Google is planning to expand Europeans' "right to be forgotten" online, but not as far as regulators had wanted.
Since a court ruling a few years back, Europeans have been able to petition search engines like Google or Yahoo to remove links about them when the page contains inaccurate, irrelevant or excessive information. But up to now, the requests have been fulfilled only for Europe-specific domains, while the pages remain part of the standard Google.com that is used in the United States.
The move would only affect the country where the request originated, however, and would not change the search results people see in the United States or other parts of the world, as French regulators have demanded.
The changes will take effect early next month. Google did not comment on the reports, but a source there confirmed them.

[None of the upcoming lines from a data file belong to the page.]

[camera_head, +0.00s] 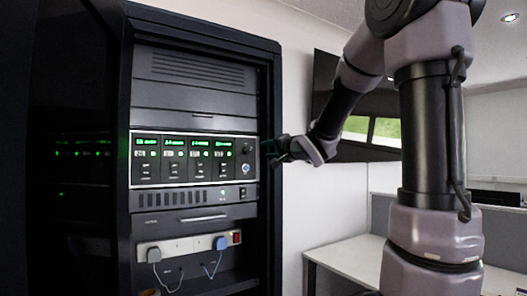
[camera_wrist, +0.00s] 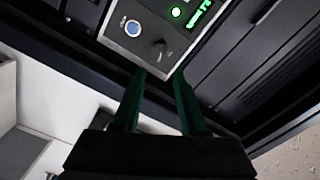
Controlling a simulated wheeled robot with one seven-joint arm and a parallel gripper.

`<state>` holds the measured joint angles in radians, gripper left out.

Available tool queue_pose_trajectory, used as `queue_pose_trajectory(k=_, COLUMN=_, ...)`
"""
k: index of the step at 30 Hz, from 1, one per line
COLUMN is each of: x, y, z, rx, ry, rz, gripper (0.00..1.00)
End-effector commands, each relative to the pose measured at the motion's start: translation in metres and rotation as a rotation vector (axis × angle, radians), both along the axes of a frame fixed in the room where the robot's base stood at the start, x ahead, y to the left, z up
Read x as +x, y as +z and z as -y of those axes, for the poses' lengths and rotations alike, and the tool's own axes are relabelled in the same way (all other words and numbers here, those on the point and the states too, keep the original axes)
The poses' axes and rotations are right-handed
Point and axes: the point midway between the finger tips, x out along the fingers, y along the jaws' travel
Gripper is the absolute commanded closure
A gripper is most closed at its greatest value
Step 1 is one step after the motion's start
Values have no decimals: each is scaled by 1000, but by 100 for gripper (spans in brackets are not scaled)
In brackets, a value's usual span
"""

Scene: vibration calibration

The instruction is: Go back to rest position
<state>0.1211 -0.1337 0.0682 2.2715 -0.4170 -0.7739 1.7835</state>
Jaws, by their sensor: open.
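My gripper (camera_head: 272,152) is at the right edge of the rack's lit control panel (camera_head: 197,188) in the head view. In the wrist view, my gripper (camera_wrist: 163,80) shows two dark green fingers, apart, with nothing between them. A round blue button (camera_wrist: 132,28) sits beside the switch. I cannot tell whether a fingertip touches the panel. My arm reaches in from the right, bent at the elbow.
The black rack cabinet (camera_head: 270,75) stands at left. Below the panel is a power strip (camera_head: 187,247) with plugs and cables. A white desk (camera_head: 345,254) stands at right, and a dark-framed screen (camera_head: 322,75) is on the wall behind my arm.

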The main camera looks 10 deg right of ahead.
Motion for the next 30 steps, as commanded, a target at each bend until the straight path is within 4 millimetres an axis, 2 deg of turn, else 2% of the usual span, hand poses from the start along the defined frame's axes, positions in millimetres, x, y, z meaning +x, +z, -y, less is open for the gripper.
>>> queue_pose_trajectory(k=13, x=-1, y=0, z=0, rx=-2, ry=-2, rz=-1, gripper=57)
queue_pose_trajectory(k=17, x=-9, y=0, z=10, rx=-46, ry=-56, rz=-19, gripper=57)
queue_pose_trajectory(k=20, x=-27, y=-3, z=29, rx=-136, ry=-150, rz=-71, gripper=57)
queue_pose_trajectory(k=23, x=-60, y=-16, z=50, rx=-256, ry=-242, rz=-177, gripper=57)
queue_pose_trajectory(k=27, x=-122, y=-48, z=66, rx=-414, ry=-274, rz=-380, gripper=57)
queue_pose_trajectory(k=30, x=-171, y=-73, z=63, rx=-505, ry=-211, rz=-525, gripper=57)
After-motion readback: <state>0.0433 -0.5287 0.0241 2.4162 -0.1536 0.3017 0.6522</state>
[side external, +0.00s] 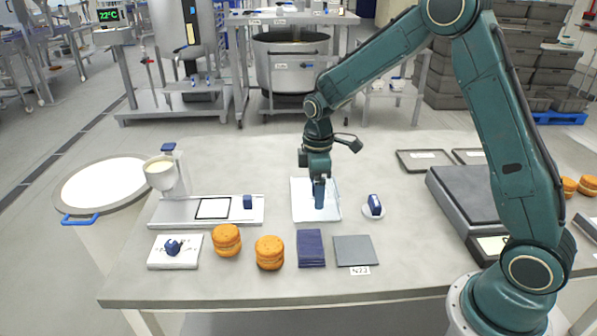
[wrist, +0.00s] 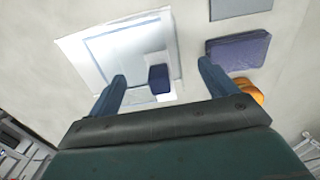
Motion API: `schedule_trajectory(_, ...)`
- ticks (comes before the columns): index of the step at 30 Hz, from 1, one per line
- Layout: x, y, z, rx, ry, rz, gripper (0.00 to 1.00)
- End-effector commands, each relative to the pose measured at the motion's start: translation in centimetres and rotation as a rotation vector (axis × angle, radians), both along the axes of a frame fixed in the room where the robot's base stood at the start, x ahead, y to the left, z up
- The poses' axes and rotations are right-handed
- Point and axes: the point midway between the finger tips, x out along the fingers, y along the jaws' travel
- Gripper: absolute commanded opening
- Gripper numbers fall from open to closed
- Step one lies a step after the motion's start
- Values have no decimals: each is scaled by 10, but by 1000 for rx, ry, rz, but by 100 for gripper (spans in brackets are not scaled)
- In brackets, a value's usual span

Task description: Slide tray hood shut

Under the "right to be forgotten," the actual webpage is not scrubbed from the web. Instead, it is delisted from search results. So far, Google has removed about 492,000 links from its search results, declining about 58 percent of requests.
Google currently only extends that kind of scrubbing to Europe-specific domains, but not the standard Google.com that is used in the United States.
The change revealed Thursday will ensure that when links are removed under the policy, they will be removed from Google.com and all other domains accessible in the country — instead of simply the Google.fr, Google.uk and other European domains.
Google has said that the vast majority of searches from European countries come from country-specific domains. That means next month’s change will have a small practical effect.
The company has been battling a French demand for the company to expand the right to be forgotten to all domain listings around the globe. Google has said that kind of plan would have a chilling effect on the Internet and would likely mean that the “Internet would only be as free as the world’s least-free place.”